One day, Deepak our taxi driver, told Zui about his dog who had recently been lifted by a leopard, but had miraculously escaped! Come to my house and meet him, he said. So the next day we walked up to his home. Built Kumaoni style on the top of a hill, Krishna's footprints, painted in red and white, running along the courtyard. Alapana on every threshold. His mother made us sweet, delicious ginger tea and we met his beautiful black and tan Bhotiya and the heroic Rocky (a Pomeranian, would you believe it!). A young leopard (Deepak told us that the scent of a leopard is goat-like) had picked up Rocky by the neck. Rocky struggled and actually released himself and made it back home, bloody and miserable. Now he doesn't step out post 4pm, choosing instead to sun himself on the upper terrace where the bhang seeds dry. He's got the battle scars to show for it. Deepak gave us a bag of walnuts to take home. In Kumaon, people are generous like that. Leela and Shanthi gave us small sacks full of bhang seeds. We hitched a ride to Kasardevi for Rs 15. Smokes manifested themselves, through Yotam, through a waiter. Grace.
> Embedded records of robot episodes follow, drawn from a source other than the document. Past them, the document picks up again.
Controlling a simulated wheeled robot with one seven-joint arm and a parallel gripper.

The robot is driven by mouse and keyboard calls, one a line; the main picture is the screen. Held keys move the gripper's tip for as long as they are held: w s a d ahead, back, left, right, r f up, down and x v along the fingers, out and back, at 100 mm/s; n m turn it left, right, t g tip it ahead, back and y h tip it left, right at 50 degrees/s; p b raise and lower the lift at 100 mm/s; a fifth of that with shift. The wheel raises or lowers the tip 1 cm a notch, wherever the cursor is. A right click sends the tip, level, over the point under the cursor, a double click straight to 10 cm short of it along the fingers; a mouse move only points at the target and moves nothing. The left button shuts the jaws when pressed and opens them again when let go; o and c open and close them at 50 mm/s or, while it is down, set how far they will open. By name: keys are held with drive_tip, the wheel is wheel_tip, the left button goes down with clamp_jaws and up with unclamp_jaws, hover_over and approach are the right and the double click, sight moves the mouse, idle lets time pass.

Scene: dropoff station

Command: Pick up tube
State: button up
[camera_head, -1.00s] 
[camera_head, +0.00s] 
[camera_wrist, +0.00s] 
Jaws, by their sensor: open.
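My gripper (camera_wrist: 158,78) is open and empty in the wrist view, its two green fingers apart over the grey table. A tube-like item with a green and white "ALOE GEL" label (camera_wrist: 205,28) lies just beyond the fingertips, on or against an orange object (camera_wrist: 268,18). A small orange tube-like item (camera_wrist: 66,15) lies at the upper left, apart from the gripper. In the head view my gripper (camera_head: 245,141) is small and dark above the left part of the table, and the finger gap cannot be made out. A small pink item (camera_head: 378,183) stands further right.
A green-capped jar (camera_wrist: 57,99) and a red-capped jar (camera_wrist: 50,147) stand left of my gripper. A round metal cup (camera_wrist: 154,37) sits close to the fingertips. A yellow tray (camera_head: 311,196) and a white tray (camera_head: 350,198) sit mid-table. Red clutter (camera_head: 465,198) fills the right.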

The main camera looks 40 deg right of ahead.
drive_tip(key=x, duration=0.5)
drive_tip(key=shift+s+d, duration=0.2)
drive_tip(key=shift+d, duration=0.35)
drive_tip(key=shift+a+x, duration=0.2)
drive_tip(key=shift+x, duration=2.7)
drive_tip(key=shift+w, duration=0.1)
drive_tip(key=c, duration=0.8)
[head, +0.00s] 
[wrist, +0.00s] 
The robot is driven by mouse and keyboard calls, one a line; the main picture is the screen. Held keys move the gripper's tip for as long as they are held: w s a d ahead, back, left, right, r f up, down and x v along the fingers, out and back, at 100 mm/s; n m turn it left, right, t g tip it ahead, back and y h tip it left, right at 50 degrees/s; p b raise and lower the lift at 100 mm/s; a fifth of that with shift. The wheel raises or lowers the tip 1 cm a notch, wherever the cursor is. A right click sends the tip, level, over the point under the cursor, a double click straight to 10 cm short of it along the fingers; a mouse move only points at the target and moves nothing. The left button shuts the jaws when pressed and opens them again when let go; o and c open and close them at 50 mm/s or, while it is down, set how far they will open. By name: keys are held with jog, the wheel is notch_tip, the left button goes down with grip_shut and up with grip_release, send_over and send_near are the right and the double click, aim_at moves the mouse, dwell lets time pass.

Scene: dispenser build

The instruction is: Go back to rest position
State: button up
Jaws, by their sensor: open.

The graceful Goddess. The grace of Parvati. She didn't scramble for anything. Lasya: small, slow, graceful steps. Grace. The ability to make sacrifices. To think of others at least one frikkin' nanosecond before oneself. To give of oneself, in energy, in spirit, in bhang seeds. But to give nonetheless. It's worth meditating in a Himalayan pool for, sweetheart...

1/5/13

A Sort of Utopia (but real)

I've been wanting to write about the two recent camps we had at Infinite Souls, a sort of magic infused them. But everytime I think of the kids sitting around the pond, their feet nibbled on by Papa's guppies and looking hard for the checkered keelback that lives in the pond, I have no way of deciphering the strength of that moment. This is the lightness of being then, this unquantifiable something.

Thus I can't find anything to write about camp without it sounding like some ha ha hee hee sort of travelogue cum plug. But am thinking instead about this damn Time thing. Kali. And this damn attachment thing. Lasi once said, as she served herself some Kung Pao chicken from the erstwhile Ginza, that what she wished for most was "to not think and to not feel". I could do with a portion of that.

Every child who was at camp left us with something; a feeling, a leaf, a fear, a discovery, some wonderment. How then do we manage to take these luminous beings, desensitize them so thoroughly and turn them into cogs? If they are happy cogs, well and good. But what lessons do we give them to save them from "a kind of measles of the spirit, a mumps of the psyche, a disfiguring chicken pox of the soul"?

Today is Zui's last day at school and I dunno why I'm crying. She's been waiting for this day forever, so why do I feel like some moment has passed?